The Big O robot itself is excellent, and its design has arguably become rather iconic over the years. From its humanoid head and clash of dark grey/black and bright orange to its chain weaponry and hulking arms, the megadeus stands completely apart from the rest of the robots present in the show (well, apart from Big Duo and Big Fau, O’s megadeus counterparts). That isn’t to say the other opposing robots are forgettable, because they are full of retro sci-fi charm. Big O’s battles aren’t simply confined to robots though, as it also does battle with a fair share of monsters. The monsters and set-pieces, even the sequences themselves pay homage to yet another film genre – this time Japanese kaiju (monster) movies such as the Godzilla and Gamera series’.

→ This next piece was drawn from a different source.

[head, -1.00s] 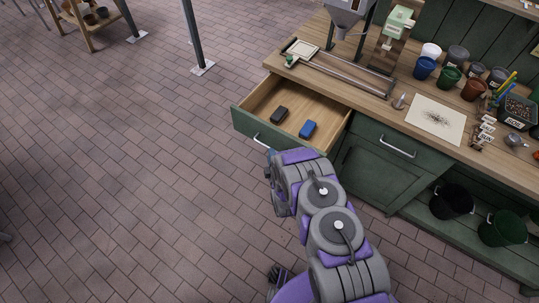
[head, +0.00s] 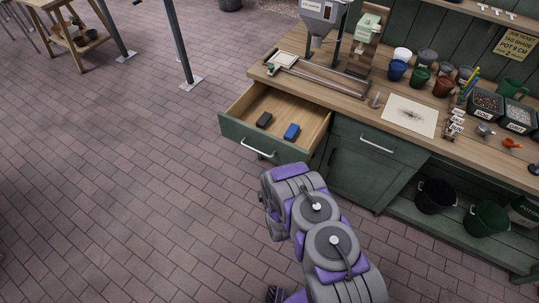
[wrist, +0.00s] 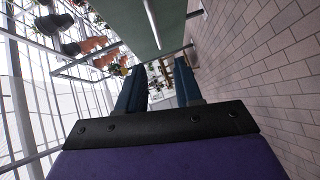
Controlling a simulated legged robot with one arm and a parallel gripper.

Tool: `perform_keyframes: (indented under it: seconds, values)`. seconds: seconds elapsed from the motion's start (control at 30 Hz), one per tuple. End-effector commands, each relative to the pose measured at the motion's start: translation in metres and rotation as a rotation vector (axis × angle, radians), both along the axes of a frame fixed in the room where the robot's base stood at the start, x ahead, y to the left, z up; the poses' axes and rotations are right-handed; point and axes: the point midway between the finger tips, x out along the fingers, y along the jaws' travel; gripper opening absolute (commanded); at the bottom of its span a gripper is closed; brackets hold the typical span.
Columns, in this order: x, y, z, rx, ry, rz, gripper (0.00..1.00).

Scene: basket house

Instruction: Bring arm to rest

I’ve already briefly mentioned the animation so it makes sense to also talk about the music, which also pays homage to several different things. The opening theme (titled ‘Big O’) will be instantly recognisable to most people, since it’s a direct homage (practically a cover) of ‘Flash’ by Queen, albeit with different lyrics. The actual score of the series is also a variety of styles and musical homages, which nicely compliments both the film noir and kaiju elements of The Big O.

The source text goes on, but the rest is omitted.